Ya no es que los adolescentes no vayan a saber comportarse como adultos en entornos hiperlibres: es que tratar de politizar la problemática seguramente acabe revirtiendo en una franca llamada a la subversión que, en el mejor de los casos, provoque el efecto contrario. Eso, por una parte; por otra, tenemos a mano todo un tratado sobre cinismo cuando perseguimos la consideración de los más jóvenes como peones de un tablero que aún no alcanzan, piezas exteriores de estudio. Y cómo nos empeñamos en hacerles partícipes de un presente en el que la hiperviolencia es esencialmente adulta, sobre todo, y se manifiesta de mil y una formas no siempre explícitas.

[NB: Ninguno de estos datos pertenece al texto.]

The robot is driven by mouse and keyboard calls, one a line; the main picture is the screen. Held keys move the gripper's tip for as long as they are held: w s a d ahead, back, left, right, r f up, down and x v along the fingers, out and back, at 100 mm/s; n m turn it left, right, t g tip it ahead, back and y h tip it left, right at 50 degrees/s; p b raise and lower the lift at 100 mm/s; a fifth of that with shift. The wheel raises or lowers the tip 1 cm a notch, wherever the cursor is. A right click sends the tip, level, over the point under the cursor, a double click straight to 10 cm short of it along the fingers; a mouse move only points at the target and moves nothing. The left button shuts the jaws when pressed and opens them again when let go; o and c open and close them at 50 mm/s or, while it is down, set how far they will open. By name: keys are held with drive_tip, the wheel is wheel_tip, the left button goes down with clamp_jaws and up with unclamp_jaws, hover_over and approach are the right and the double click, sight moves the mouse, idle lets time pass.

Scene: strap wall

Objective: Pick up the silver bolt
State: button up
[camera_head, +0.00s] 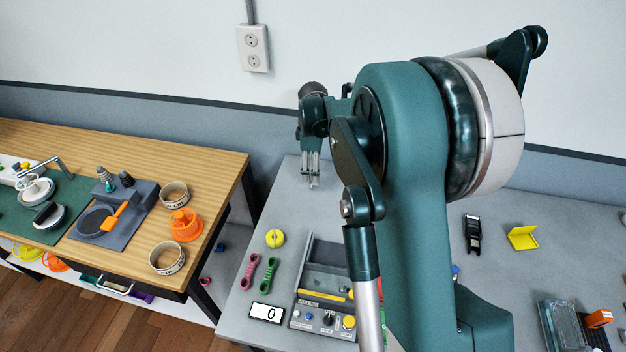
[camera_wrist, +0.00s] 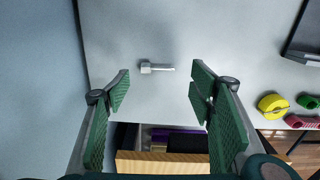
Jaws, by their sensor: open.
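The silver bolt (camera_wrist: 157,68) lies on its side on the grey table in the wrist view, its head to the left and its shank to the right. My gripper (camera_wrist: 160,82) is open and empty, with its two green fingers apart. The bolt appears between and just beyond the fingertips, not touched by them. In the head view my gripper (camera_head: 312,182) hangs pointing down over the back left part of the grey table. I cannot make out the bolt in the head view.
A yellow tape roll (camera_head: 274,238), pink (camera_head: 250,271) and green (camera_head: 269,274) link pieces and a grey control box (camera_head: 322,315) stand nearer the front. A wooden bench (camera_head: 110,165) is at left. The table around the bolt is clear.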

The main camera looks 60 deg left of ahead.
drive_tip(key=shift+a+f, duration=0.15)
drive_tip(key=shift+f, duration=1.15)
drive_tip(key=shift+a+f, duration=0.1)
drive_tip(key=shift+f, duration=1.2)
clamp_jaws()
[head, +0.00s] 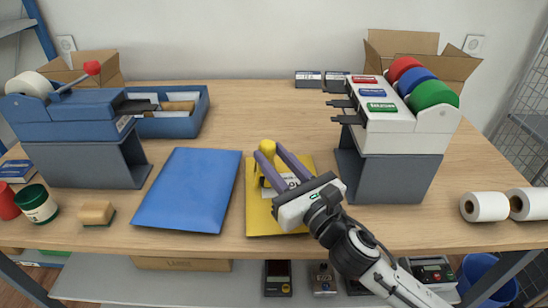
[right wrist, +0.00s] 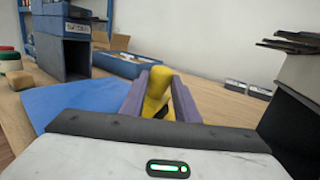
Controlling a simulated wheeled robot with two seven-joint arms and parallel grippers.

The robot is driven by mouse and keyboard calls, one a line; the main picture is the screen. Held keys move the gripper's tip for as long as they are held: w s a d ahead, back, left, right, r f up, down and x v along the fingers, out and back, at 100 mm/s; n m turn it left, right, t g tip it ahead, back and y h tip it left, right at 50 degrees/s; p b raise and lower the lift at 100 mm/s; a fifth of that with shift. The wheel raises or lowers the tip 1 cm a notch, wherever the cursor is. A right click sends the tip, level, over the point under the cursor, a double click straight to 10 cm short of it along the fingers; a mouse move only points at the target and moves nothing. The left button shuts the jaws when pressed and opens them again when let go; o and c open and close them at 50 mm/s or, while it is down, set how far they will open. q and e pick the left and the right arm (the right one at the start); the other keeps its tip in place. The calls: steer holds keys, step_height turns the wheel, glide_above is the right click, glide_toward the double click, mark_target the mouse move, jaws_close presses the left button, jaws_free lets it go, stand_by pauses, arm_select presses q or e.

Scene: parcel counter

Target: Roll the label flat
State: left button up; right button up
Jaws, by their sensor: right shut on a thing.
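A yellow padded envelope (head: 259,213) lies flat near the front of the counter. A white label (head: 291,181) shows on it, partly hidden by my gripper, so I cannot tell if it lies flat. My right gripper (head: 271,161) is above the envelope, shut on a yellow handle (head: 267,147), which looks like the roller's. The handle also shows between the purple fingers in the right wrist view (right wrist: 157,92). The roller's lower end is hidden, and I cannot tell whether it touches the label. My left gripper is not in view.
A blue envelope (head: 188,190) lies just left. A blue tape dispenser (head: 70,120) stands at left and a label dispenser (head: 400,130) with coloured rolls at right.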

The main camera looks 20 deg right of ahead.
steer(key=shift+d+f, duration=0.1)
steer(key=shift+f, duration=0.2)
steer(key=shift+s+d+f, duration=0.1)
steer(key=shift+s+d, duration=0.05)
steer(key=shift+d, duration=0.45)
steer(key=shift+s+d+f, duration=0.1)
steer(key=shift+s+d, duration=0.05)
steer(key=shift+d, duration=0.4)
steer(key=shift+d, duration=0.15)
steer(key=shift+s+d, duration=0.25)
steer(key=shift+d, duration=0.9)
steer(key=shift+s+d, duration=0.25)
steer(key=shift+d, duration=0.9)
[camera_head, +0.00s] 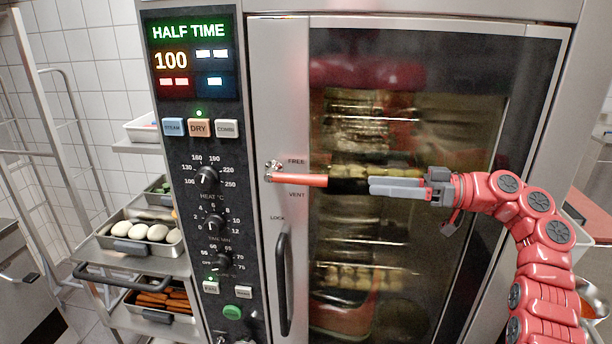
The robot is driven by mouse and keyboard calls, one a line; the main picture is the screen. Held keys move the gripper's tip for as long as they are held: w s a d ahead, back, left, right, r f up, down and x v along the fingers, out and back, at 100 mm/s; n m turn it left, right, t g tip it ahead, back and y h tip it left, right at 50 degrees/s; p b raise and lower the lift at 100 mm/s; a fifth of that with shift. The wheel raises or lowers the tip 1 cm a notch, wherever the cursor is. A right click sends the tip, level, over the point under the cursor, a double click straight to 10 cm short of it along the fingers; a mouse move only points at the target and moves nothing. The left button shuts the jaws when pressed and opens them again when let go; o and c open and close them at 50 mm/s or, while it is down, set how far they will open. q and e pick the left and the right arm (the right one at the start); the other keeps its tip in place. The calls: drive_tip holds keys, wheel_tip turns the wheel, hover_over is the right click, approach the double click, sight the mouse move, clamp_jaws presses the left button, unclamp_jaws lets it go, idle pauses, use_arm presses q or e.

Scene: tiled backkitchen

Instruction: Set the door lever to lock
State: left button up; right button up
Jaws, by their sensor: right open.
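The door lever (300,179) is an orange-red bar on the oven door's left frame. It lies nearly level, pointing right from its metal pivot, between the printed words FREE above and VENT below. The word LOCK is printed lower, below the pivot. A black section continues from the bar's right end; I cannot tell whether it belongs to the lever. My right gripper (371,186), with grey fingers on a red arm, comes in from the right, level with the lever and close to that black section. It is open; contact cannot be told. My left gripper is out of view.
The glass oven door (420,265) stands shut behind my arm. A dark vertical handle (284,284) is below the lever. The control panel (204,245) with knobs is to the left. A cart (125,258) with food trays stands at far left.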

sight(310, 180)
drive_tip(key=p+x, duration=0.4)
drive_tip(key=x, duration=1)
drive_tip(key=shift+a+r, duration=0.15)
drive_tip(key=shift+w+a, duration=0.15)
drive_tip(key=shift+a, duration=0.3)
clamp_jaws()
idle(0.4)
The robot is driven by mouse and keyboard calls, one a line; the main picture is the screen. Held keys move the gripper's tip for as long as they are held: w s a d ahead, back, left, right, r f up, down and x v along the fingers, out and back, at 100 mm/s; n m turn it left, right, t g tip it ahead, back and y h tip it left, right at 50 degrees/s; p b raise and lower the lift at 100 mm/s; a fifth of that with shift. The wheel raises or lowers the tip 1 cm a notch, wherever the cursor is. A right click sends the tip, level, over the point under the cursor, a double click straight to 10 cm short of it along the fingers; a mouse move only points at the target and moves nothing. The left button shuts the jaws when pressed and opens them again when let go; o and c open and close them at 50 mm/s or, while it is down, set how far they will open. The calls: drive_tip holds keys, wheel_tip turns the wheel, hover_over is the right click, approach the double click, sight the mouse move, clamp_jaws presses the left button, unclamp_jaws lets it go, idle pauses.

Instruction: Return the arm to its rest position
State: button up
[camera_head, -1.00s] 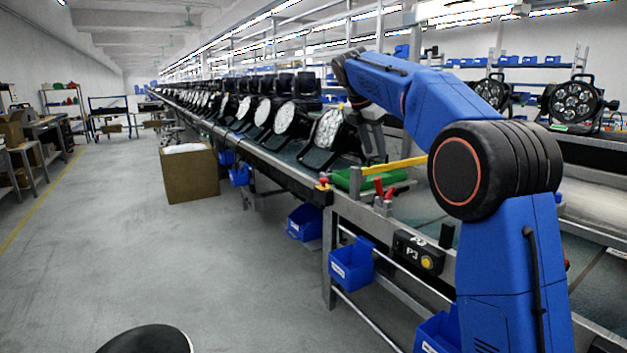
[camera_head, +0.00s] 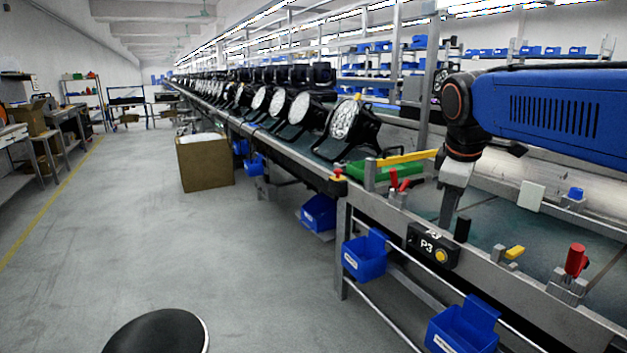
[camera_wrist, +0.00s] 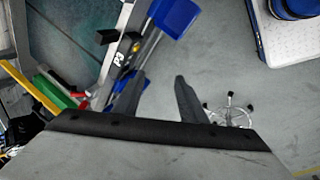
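My arm (camera_head: 545,108) is blue and reaches in from the right edge in the head view, its forearm nearly level. My gripper (camera_head: 447,218) hangs downward from the dark wrist above the near part of the workbench, behind the P3 control box. In the wrist view my gripper (camera_wrist: 159,80) has its two dark fingers spread apart, with only grey floor showing between them. It holds nothing. The rest of the arm is cut off by the frame.
The P3 box (camera_head: 433,245), red-handled clamp (camera_head: 572,262) and green tray (camera_head: 385,172) with a yellow bar are close by. Par cans (camera_head: 352,128) line the bench behind. Blue bins (camera_head: 364,257) hang at its front. A black stool (camera_head: 158,332) stands on open floor, left.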

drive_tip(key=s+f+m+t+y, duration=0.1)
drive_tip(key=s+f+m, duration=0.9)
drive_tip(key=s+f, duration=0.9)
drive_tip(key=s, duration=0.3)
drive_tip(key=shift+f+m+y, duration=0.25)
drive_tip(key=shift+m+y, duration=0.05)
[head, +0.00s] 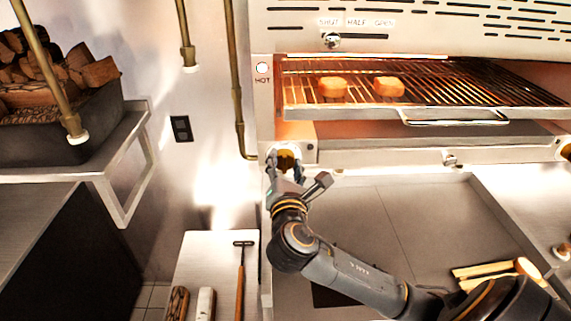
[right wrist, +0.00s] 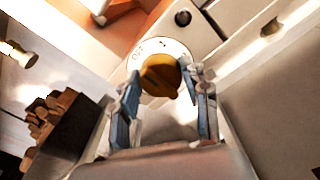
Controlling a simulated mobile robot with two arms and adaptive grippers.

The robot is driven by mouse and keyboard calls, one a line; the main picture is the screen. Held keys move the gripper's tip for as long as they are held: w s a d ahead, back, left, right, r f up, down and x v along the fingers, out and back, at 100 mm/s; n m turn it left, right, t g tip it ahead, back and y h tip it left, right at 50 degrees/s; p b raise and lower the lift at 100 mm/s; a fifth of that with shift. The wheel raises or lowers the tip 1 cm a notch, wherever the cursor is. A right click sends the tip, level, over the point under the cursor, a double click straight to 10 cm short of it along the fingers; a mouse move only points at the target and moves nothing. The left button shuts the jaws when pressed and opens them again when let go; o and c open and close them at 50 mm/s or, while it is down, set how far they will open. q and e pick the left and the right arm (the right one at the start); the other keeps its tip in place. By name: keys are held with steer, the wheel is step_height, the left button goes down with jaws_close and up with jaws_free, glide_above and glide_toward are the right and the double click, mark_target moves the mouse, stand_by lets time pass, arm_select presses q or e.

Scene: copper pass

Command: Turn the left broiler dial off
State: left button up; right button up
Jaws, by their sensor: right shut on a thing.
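The left broiler dial (head: 287,160) is a brass-coloured knob on a white round plate at the left end of the broiler's front rail. In the right wrist view the dial (right wrist: 160,76) sits between the fingertips, with lettering on the white plate (right wrist: 137,55) around it; one word looks like "OFF". My right gripper (head: 286,166) reaches up to the dial from below. In the right wrist view its two fingers (right wrist: 160,85) are shut on the dial's two sides. My left gripper is not in view.
The broiler's rack (head: 440,85) holds two pieces of bread (head: 333,87) above the rail, with a handle (head: 455,119) in front. Another brass dial (head: 565,152) is at the right end. A side table (head: 215,260) with brushes and a scraper stands lower left. Firewood (head: 95,70) is at far left.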

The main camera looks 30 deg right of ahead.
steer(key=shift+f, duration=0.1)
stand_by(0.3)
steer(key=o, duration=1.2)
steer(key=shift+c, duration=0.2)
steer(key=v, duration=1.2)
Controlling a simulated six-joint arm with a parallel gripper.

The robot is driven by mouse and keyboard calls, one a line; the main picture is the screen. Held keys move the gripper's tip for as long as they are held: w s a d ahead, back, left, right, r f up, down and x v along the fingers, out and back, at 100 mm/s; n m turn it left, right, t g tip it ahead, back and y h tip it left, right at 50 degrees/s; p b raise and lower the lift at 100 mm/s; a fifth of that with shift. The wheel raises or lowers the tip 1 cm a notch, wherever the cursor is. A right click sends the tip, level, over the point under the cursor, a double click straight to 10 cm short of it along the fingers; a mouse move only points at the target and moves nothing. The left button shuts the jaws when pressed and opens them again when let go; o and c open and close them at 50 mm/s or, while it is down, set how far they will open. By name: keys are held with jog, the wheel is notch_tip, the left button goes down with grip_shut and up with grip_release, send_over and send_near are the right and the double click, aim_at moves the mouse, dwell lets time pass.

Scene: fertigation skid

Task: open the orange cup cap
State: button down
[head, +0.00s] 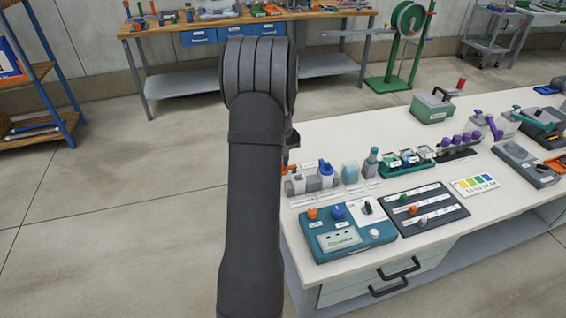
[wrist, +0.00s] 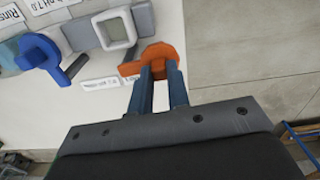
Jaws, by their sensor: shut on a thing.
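The orange cup cap (wrist: 150,58) is at the upper middle of the wrist view, beside a grey block with a pale square top (wrist: 117,30). My gripper (wrist: 162,70) is shut on the cap, its two blue fingers close together at the cap's near side. The fingers hide part of the cap, and I cannot tell how it sits on its cup. In the head view my arm hides the gripper; only a bit of orange (head: 286,168) shows at the bench's left edge.
A blue cap with a lever (wrist: 40,52) is to the left in the wrist view. In the head view, bottles (head: 349,172), a teal control box (head: 342,232) and a dark panel (head: 425,208) stand on the white bench (head: 345,132). Open floor lies left of the bench.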

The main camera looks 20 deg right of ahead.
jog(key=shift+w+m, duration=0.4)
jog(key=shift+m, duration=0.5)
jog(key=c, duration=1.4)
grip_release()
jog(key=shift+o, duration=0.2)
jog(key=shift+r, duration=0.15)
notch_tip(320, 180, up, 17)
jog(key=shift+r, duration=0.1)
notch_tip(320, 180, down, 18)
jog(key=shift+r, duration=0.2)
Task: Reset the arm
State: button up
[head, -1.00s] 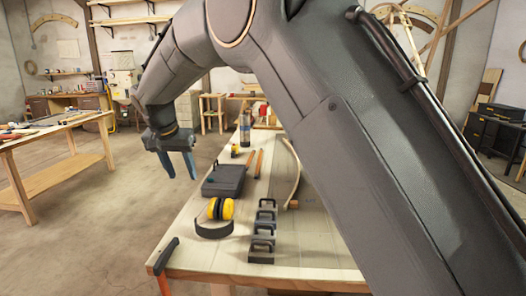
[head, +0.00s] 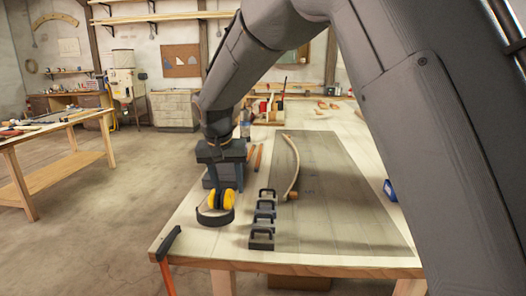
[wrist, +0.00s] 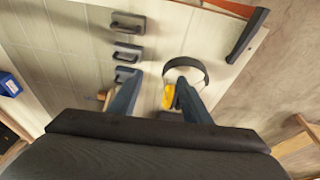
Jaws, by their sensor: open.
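My gripper (head: 226,184) hangs over the left edge of the workbench (head: 192,235), fingers pointing down, open and empty. The ear defenders (wrist: 187,66) show beyond the right finger, which partly covers a yellow cup. My arm is raised and bent across the right of the head view.
A blue object (head: 390,190) lies at right. Floor is open at left.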

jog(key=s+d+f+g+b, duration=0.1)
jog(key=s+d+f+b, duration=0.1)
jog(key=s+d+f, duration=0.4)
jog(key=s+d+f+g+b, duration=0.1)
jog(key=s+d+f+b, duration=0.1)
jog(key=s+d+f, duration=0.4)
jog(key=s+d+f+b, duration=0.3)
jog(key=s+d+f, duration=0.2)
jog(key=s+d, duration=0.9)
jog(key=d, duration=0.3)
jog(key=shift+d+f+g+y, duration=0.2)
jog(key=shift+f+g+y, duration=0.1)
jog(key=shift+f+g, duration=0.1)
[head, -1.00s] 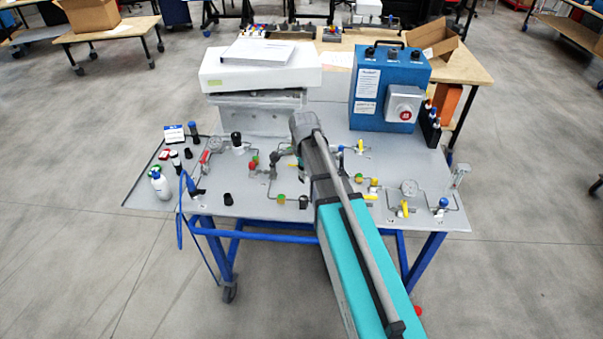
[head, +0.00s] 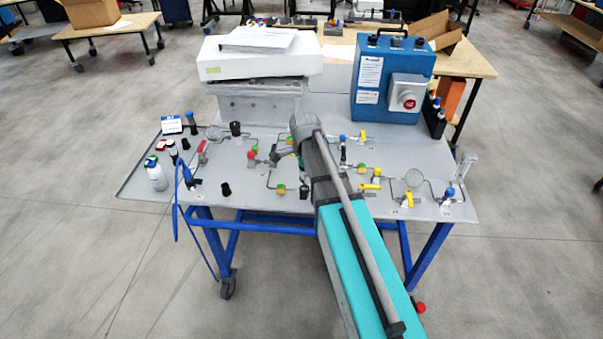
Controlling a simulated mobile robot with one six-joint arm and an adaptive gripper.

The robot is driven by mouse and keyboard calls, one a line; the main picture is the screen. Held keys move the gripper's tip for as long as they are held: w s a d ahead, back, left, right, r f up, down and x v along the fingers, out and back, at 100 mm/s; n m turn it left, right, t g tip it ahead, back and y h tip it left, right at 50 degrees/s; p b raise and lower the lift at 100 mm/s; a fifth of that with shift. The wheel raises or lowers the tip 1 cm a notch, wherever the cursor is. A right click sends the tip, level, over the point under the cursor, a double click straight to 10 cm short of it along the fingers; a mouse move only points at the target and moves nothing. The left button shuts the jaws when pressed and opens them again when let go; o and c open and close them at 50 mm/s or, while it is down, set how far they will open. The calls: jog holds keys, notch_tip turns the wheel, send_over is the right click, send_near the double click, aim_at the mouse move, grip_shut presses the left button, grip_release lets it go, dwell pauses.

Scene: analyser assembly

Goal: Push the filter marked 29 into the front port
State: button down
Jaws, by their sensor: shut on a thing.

En un reciente ciclo sobre radiografía de la violencia entre parejas adolescentes celebrado en CaixaForum y dirigido por Noemí Pereda, investigadora multipremiada y profesora titular de la UB, el estudio aportado —sin entrar a valorar, aunque convendría, la metodología— acabó derivando en una tosca reivindicación del uso de recursos, públicos, claro, destinados a prevención. Trabajar en prevenir es vivir y cobrar de llegar tarde siempre, pero como principio de economización y rentabilización de las problemáticas es indiscutible: la aleatoriedad factual y la complejidad causal, como advertía no siempre alineada con las nociones modernas de lucha cultural, facilitan que la política de la prevención sea una de las motivaciones políticas más jugosas, por su capacidad de autorregeneración, de las sociedades aparentemente desarrolladas.

La violencia ejemplar

El asunto basal aquí no es sólo enfocar la violencia fuera de los cánones en los que encajan hoy, y que se orientan tantas veces a la educación sexual o psico-afectiva —una cuestión intergeneracional, en todo caso—; como digo, eximir al adulto y su relación con el mundo de responsabilidad directa en la ejemplaridad, no moral sino práctica, de la convivencia, implica la aceptación de realidades incómodas. Estas no siempre van a tener que ver con dicha inmadurez, a la que parece se recurre como un conjuro mágico de soberbia: también con los frecuentes errores a los que el mundo está empujado, para su regulación, en busca de preservar la territorialidad, cuidar la convivencia o incentivar la descendencia, sin ir más lejos.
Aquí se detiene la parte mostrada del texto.